Getting started with Stata

by Anders Sundell

Stata is a program for data management and statistical analysis that is used frequently within the scientific community. The program has different parts.

The data files, "dataset," store the actual data we analyze, and have the file ending .dta. We can also load data in other formats, such as comma separated text files, .csv files.

The do-files are text files with code, that is, commands to the program. The files have the file ending .do and are stored separately. We can also type commands directly into Stata, or point and click in menus, but it is less transparent, and increases the risk of error.

A good workflow is instead to create a do-file for each project. In the do-file, we:

  1. State the address to the folder where we keep our data files,
  2. Load the data files, do appropriate recodings and trim the data before the analyses that we are planning
  3. Run the analyses
  4. Produce tables and graphs that can be used in tet documents or presented on the web.

All data work is thus described in the do-file, and no changes are saved in the original dataset. This means, that when we close Stata and a window asks us if we want to save changes to the DATASET, we say no. This way, the work is easy to share with others, and we reduce the risk of errors that cannot be traced.

The picture shows how it can look like when we work in Stata. The do-file is open in a separate window.

Ett exempel på hur det kan se ut när man jobbar i Stata

Set address of project folder

It is good practice to start the do-file with the address to the folder where we keep our project. Stat will then understand that we are "in" that folder, will open files from that folder, and will also save tables and graphs to the same folder.

On PC we see the address in the address field of the folder. It might look something like this: "C:/Users/anders/Desktop/Statistik/".

On Macs we can right-click (or ctrl+click) on a file in our folder, and then "show info". We can then copy the address on "Location". It might look something like this: "/Users/anders/Desktop/Statistik".

In the do-file we then enter the address of the folder where we want to keep our project:

In [2]:
cd "/Users/xsunde/Dropbox/Jupyter/stathelp"

To run the command, we select it in the do-file and press the button "Do" in the top right corner, or use the keyboard shortcut. On PC it is ctrl+D, on Mac cmd+shift+D.

Load a dataset

We then open our data file, with the use command. A good idea is to save the .dta file we want to use in our project folder. If we have done that, we don't need to state the full address in the command, which we must do if the data is located somewhere else. This is what it looks like when we load the QoG basic dataset (which was saved in the folder):

In [4]:
use "qog_bas_cs_jan18.dta", clear
(Quality of Government Basic dataset 2018 - Cross-Section)

The command is always first, in this case it is use. Then follows the name of the dataset in this case, but with most other commands we instead type in the name of the variables that we want to analyze or recode.

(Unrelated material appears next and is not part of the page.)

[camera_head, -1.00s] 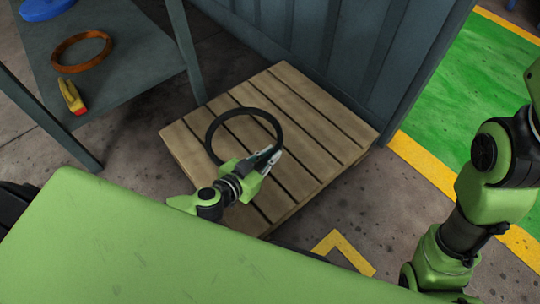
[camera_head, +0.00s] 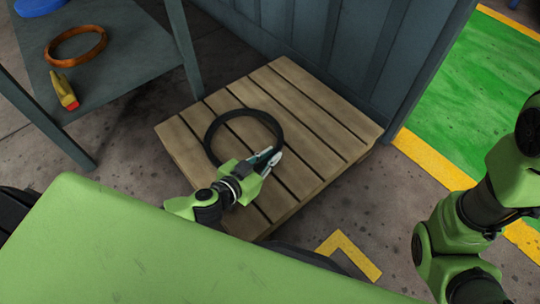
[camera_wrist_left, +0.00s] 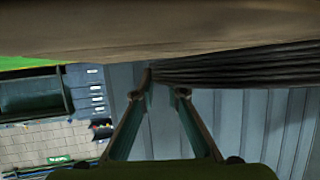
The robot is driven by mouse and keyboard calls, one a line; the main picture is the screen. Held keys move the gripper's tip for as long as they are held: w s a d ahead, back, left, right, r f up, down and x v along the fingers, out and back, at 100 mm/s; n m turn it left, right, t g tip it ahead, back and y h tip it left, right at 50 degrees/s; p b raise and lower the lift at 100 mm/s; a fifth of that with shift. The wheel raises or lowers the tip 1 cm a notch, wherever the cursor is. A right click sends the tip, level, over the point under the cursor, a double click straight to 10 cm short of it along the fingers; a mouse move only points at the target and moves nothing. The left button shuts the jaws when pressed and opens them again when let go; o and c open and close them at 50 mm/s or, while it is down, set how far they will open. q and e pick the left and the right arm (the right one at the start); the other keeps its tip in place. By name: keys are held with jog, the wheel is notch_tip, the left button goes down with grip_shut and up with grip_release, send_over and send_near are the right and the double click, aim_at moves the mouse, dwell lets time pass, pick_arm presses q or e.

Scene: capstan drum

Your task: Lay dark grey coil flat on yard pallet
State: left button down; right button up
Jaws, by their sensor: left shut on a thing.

The comma after the file name is an indicator that a new part of the command is starting, namely the "options." Such are available for all commands, and help finetune them. In this case it only says clear, which means that we want to empty Stata of everything else that is loaded in the program before we load the new dataset. Stata will not let us open a new dataset if we have another dataset open, unless we give the option clear.

A good workflow

We can then proceed with doing the recodings and the analyses we have planned. A good idea is to, in the do-file, place the data management stuff after opening the dataset, but before the analyses. This way, we can run the complete dofile from the top to the bottom everytime we work with the project.

The idea is thus that when we work on the project, we do changes in the do-file which we save. The do-file is thus updated continously. But the actual dataset is only changed temporarily. Everytime we work with the project, the dataset is opened, changed in a lot of ways, depending on the requirements of the analyses. But when we are done with the analyses, we shut down the program without saving the changes in the data - only the changes in the do-file are saved.

One of the reasons is that we often change variables. For instance, we might want to divide an age variable into two groups, those that are over and under 50 years. If we later decide that it would be better to divide the varible into over and under 40, we would have lost the original information if we had saved the changes to the actual data.

If we instead work with do-files we will always have the original data, and we can simply change the commands in the do-file, so that the line is drawn at 40 instead of 50. This makes the workflow more transparent. Apart from being a benefit for the researcher doing the analysis and colleagues in the project, most reputable scientific journals nowadays require that those who want to publish in the journal submit their code, so that reviewers can inspect the analyses and the data management.